Florida Ahead Of The Curve On Driver-Less Cars, But Questions Remain

Florida Ahead Of The Curve On Driver-Less Cars, But Questions Remain

Many people in the auto industry believe driverless cars are the future. Depending on who you believe, these cars will either take over the market completely or be a large part of it within the next decade.

Many states have not yet decided how to treat driverless cars legally. Florida is way ahead of those states. Although many of our state’s residents don’t realize it, we already have a driverless car law, and it doesn’t even require someone to be behind the wheel.

Our original driverless car law required someone with a driver’s license to be in the car and able to take it over if the computerized driving system failed. That’s not true anymore. Under our more recent law, a person doesn’t have to be in the car at all. As long as the system can bring the car to a stop if the technology fails, the “operator” can be monitoring the car at home from a smartphone app. That’s all Florida’s law requires.

Our state’s race to be at the forefront of driverless technology leaves some pretty big unanswered questions. The first is who is liable when the driverless car causes a crash. Is it the car manufacturer? Is it the operator, who may not even be in the car when the crash occurred?
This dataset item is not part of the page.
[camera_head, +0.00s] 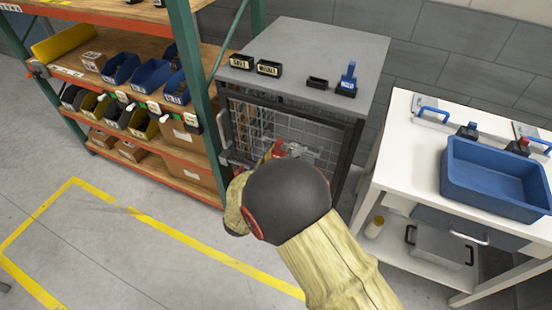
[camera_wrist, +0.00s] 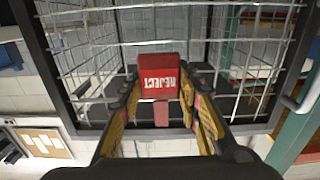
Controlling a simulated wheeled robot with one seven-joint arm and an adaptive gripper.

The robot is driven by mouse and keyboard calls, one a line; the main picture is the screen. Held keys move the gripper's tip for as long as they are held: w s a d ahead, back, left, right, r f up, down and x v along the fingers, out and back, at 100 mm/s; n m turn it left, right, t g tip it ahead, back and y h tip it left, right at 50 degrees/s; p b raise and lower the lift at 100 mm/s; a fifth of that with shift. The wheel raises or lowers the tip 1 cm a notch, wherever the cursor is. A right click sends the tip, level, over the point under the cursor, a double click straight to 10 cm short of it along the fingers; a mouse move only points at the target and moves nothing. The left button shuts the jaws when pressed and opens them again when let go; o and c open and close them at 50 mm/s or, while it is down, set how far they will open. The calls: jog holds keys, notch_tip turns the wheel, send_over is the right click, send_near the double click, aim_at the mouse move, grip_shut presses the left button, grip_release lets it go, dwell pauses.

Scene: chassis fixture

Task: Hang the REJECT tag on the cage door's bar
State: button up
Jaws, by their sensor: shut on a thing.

Could it be the company which wrote the code for the artificial intelligence system the car uses? If the car was connected to the operator through an app, could the app’s creator be on the hook as well? And of course: can a police officer give a driverless car a ticket, and if so, who pays it?

None of these questions have been answered. Although car manufacturers want a uniform set of federal standards which will let them deploy driverless cars throughout America, the Federal Department of Transportation is not there yet. Instead, it has adopted a more cautious wait-and-see approach to this emerging technology. It’s possible that it doesn’t want to issue regulations which become obsolete as the technology outruns the regulatory scheme.

Historically, cars have been treated legally as dangerous metal boxes, and almost all responsibility for their safe operation has fallen on drivers. Driverless cars may end up in a different place; they may be treated as a dangerous product, like a poorly engineered airbag which blows out shrapnel. No one really knows for sure, however, and there are limits on how well products liability law can be applied to what looks like a revolutionary change on our highways.

There’s no doubt that driverless cars may be best for all of us in the long run, because they don’t make the kind of mistakes that human drivers make. But we may go through a bumpy transition while these serious issues get sorted out. The courts are going to have a lot of work to do in the next few years as more and more driverless cars appear on Florida’s roads. To say there will be interesting challenges ahead for people in the automotive, technological, insurance, and legal fields may qualify as the understatement of the year.